WHAT THE TASK REQUIRES
Only the lines from the one containing "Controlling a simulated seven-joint" through the one containing "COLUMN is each" are to be copied, exactly and with both ends kept.

[begin EXTRACTED INFORMATION]

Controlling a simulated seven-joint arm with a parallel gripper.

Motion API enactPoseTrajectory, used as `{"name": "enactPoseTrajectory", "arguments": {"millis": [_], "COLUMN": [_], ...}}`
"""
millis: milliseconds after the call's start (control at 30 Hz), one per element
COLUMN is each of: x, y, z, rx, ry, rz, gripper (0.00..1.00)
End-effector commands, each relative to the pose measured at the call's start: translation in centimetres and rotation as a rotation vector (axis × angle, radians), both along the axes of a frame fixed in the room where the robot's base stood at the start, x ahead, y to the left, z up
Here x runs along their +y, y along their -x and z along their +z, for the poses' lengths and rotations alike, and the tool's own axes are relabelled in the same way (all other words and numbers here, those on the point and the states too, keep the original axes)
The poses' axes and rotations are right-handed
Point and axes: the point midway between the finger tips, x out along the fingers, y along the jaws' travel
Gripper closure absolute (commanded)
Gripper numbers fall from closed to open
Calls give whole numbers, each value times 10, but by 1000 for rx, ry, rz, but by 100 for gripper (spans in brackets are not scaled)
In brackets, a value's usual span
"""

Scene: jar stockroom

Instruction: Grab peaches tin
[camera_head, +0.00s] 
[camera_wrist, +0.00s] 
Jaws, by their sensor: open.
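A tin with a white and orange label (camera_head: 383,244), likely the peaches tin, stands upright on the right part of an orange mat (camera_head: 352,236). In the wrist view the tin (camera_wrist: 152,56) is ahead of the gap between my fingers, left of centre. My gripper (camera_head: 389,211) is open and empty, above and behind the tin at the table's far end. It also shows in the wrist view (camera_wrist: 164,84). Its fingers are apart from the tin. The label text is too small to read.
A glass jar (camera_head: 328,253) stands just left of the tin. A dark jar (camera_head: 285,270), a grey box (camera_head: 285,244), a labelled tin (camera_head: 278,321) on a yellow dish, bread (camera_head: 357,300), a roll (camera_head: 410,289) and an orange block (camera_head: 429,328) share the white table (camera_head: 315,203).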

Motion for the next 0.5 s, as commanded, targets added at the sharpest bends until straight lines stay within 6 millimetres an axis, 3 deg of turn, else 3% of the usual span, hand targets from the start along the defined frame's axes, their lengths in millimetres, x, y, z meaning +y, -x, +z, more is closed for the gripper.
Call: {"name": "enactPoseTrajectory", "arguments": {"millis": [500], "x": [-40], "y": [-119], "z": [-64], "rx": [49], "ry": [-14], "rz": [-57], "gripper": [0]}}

[end EXTRACTED INFORMATION]
[begin EXTRACTED INFORMATION]

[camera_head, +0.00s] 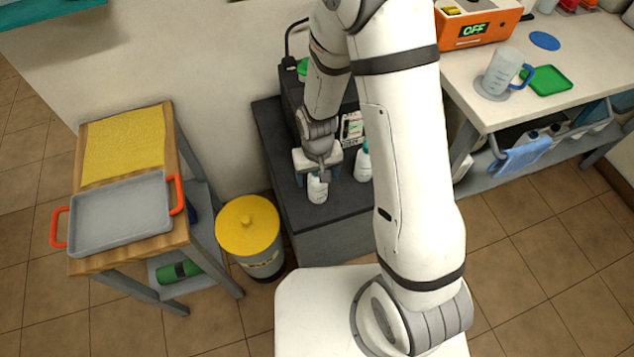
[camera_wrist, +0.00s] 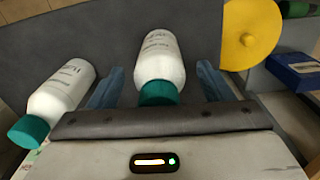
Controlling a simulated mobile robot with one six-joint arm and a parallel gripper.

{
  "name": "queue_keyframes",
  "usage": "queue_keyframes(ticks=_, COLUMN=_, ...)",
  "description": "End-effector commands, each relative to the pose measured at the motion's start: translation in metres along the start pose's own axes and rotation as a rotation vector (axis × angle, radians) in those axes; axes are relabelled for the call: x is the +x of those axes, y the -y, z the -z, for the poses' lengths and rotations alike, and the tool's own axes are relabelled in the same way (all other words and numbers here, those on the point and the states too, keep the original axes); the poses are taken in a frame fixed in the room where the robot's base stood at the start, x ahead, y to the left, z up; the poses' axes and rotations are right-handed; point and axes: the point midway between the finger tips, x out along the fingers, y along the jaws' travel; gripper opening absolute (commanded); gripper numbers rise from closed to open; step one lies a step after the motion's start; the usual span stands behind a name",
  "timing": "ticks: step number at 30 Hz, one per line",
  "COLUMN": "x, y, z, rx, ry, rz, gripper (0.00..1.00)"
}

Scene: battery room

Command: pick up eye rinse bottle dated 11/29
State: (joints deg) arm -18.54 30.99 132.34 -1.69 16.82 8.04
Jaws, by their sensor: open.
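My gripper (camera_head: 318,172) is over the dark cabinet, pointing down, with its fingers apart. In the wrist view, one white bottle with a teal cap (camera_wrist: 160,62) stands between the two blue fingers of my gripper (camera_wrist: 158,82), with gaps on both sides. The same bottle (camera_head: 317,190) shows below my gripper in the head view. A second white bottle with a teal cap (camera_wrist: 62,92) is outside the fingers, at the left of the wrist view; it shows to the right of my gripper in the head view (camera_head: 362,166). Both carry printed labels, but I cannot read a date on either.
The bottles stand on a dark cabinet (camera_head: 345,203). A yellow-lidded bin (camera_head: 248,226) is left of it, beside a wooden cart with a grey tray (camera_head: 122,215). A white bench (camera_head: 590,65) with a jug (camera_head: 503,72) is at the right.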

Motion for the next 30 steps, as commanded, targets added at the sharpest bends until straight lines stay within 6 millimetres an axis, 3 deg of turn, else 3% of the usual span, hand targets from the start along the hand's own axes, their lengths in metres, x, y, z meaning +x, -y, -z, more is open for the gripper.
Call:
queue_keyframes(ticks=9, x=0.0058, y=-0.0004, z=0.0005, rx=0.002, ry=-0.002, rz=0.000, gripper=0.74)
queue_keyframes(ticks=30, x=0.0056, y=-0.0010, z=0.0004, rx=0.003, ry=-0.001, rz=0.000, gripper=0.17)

[end EXTRACTED INFORMATION]

COMPLETED EXERCISE
Controlling a simulated seven-joint arm with a parallel gripper.

Motion API enactPoseTrajectory, used as `{"name": "enactPoseTrajectory", "arguments": {"millis": [_], "COLUMN": [_], ...}}`
"""
millis: milliseconds after the call's start (control at 30 Hz), one per element
COLUMN is each of: x, y, z, rx, ry, rz, gripper (0.00..1.00)

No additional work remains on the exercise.